After taking the people who registered as being undecided out of the equation, the poll stated 47% of Labour voters favouring independence (of which 23% were strongly in favour); 64% Plaid Cymru; 33% Lib Dems; 15% Conservatives; and 18% UKIP.
There were two other interesting findings. The first was that 28% of Plaid Cymru voters were against independence. Then there was that middle band of voters for all parties that probably would be ‘up for grabs’ in any referendum campaign. They ranged from 8% of Labour and Plaid Cymru voters to 18% Lib Dem.
However, the election campaign turned out quite differently to the expectations. Theresa May’s performance was the poorest, if not the most disastrous, by any Tory leader in my memory other than Sir Alec Douglas Home in 1963 and William Hague in 2001. Jeremy Corbyn on the other hand was a revelation, a man inspired, totally different to the inept and ineffective performer he had been at Prime Minister’s questions time. He was in his element as a superb campaigner, attracting unprecedented crowds across the country. Events such as the Tory manifesto debacle and the terrorist attacks also played their part.
The outcome was effectively a hung Parliament until Theresa May was saved by the Northern Ireland Democratic Unionist Party. The political earthquake never happened in Wales, so Labour breathed safely again.
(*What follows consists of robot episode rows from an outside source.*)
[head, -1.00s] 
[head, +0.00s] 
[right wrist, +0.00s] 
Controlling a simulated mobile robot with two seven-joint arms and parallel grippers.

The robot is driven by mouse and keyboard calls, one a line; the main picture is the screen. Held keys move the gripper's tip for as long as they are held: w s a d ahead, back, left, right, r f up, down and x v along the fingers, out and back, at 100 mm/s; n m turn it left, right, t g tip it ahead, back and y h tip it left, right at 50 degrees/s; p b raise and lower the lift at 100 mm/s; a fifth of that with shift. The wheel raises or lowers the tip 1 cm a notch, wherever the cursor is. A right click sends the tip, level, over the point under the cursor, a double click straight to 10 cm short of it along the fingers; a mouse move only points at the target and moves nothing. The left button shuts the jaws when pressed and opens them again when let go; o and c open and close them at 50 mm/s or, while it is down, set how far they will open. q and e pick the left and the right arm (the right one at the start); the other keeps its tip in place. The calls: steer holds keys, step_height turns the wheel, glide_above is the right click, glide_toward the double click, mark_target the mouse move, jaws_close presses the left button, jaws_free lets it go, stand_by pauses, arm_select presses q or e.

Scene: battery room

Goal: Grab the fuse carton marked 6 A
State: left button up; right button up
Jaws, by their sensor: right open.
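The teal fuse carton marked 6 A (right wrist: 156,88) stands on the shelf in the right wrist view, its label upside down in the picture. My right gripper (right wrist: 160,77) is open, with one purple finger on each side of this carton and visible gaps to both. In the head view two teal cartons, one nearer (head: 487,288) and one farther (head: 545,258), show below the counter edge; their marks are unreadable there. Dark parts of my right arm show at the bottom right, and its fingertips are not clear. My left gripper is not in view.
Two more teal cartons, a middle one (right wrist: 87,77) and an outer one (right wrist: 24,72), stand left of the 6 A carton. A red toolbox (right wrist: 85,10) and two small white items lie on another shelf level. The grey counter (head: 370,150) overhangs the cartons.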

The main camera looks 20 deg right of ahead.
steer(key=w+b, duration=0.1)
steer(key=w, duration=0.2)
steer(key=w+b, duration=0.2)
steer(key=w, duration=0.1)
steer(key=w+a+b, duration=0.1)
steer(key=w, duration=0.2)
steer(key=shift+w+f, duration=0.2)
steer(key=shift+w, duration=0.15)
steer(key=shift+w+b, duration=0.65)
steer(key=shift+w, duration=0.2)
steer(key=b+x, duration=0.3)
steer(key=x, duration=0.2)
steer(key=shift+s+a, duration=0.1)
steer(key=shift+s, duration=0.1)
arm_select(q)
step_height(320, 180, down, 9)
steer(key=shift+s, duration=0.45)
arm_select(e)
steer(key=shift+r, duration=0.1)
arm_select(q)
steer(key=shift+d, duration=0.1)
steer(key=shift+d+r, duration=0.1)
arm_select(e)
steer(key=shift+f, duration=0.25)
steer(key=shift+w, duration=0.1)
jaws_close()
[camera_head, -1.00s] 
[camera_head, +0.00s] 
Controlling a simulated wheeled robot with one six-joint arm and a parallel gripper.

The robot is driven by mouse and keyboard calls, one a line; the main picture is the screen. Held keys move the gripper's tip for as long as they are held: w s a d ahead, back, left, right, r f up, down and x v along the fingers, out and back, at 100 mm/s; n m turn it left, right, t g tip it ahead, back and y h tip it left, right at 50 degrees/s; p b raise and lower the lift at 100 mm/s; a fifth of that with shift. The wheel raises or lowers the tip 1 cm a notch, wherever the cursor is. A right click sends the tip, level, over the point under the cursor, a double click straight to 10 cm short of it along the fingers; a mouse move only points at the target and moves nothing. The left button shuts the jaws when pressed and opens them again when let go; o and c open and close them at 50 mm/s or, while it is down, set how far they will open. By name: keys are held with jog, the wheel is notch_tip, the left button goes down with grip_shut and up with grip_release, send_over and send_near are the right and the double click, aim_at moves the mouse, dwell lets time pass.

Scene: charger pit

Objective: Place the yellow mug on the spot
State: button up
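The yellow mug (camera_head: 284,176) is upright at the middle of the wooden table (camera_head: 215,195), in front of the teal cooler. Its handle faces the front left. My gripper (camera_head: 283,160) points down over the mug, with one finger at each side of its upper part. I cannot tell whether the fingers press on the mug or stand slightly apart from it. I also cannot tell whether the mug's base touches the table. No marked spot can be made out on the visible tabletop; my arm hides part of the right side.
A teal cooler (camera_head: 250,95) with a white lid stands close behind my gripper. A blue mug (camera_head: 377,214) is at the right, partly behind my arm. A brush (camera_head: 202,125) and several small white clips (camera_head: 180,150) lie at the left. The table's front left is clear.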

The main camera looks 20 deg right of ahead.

So, as I asked in the previous post, what happens next over ‘the matter of Wales’ and the future of the UK? Is it going to be a case of back to the ‘same old same old?’ Or will the progressive forces campaign and unite to move the agenda forward?
Iestyn ap Rhobert of YesCymru, which commissioned the poll from YouGov, has said:
‘We will make the case that Wales, like other small nations, are better off running their own affairs as part of a wider European and international family – without the backing of the political establishment. After all, it is only sensible that decisions about Wales should be made in Wales. We have the right to be an independent country and Westminster has no divine right to reign over us.’
On the question of size, eleven of the countries of the twenty seven in the European Union have a population of around 5 million or less. Seven of the eleven have a population less than Wales. In the modern financial, service and technological age, as opposed to the era of heavy industries and large scale manufacturing, the question of a country’s size is no longer a deciding factor.
But at the heart of this debate is what will Labour do? Any major constitutional reform cannot happen without its serious involvement and active participation in the discussions. This is a subject I will return to soon in other posts…Already I have highlighted the importance of the forthcoming party conference season in relation to advancing the debate on the future of the UK Union.
Furthermore Brexit and the consequent Repeal Bill (i.e. withdrawal from the European Union), unless radically amended, could have significant implications for the devolution settlement that currently exists. The Bill does three main things:
- Repeals the European Communities Act 1972. This legislation provides legal authority for EU law to have effect as national law in the UK. This will no longer be the case after Brexit.
- Brings all EU laws onto the UK books. This means that the laws and regulations made over the past forty years whilst the UK was a member of the EU will continue to apply after Brexit.
- Gives ministers power to make secondary legislation. Technical problems will arise as EU laws are put on the statute book. For instance, many EU laws reference EU institutions in which the UK will no longer participate after Brexit, or mention ‘EU law’ itself, which will not be part of the UK legal system after Brexit. There will not be time for Parliament to scrutinise every change, so the Bill will give ministers some powers to make these changes through secondary legislation, which is subject to less scrutiny by MPs. There is a danger that those powers and responsibilities now delegated from Brussels, through Westminster, to the Senedd on matters such as agriculture and rural affairs would be taken back up the chain to London thus undermining devolution.
Here in Wales we have an added matter to contend with, and that is the manner in which Wales is perceived and reported through the media—not only in the UK but especially here in our own back yard. I posted a blog on this in April 2016, the Institute of Welsh Affairs also posted an article on the policy challenges facing the media in Wales and held a seminar on the issues. A number of other commentators such as Dan Evans and Craig Johnson have written about the implications of the ‘information deficit’ that exists in relation to insufficient coverage of Welsh issues by our media and the challenges ahead.
It is why the powers over broadcasting in Wales must be transferred to the Senedd because as Dan Evans says: ‘lack of information directly contributes to political disengagement and the uniquely low election turnout in Wales, as well as undermining the Assembly and devolution itself—devolution hasn’t really embedded in the public imagination because of a lack of awareness of the role it plays in everyday life.’
‘… the lack of media coverage means a lack of scrutiny which reinforces the awful state of Welsh politics. Welsh politics continues to be so partisan and the Welsh government continues to underperform and contradict itself because they simply get an easy ride, as their failures either go unreported or unseen.’
So I ask again, where does Wales go from here?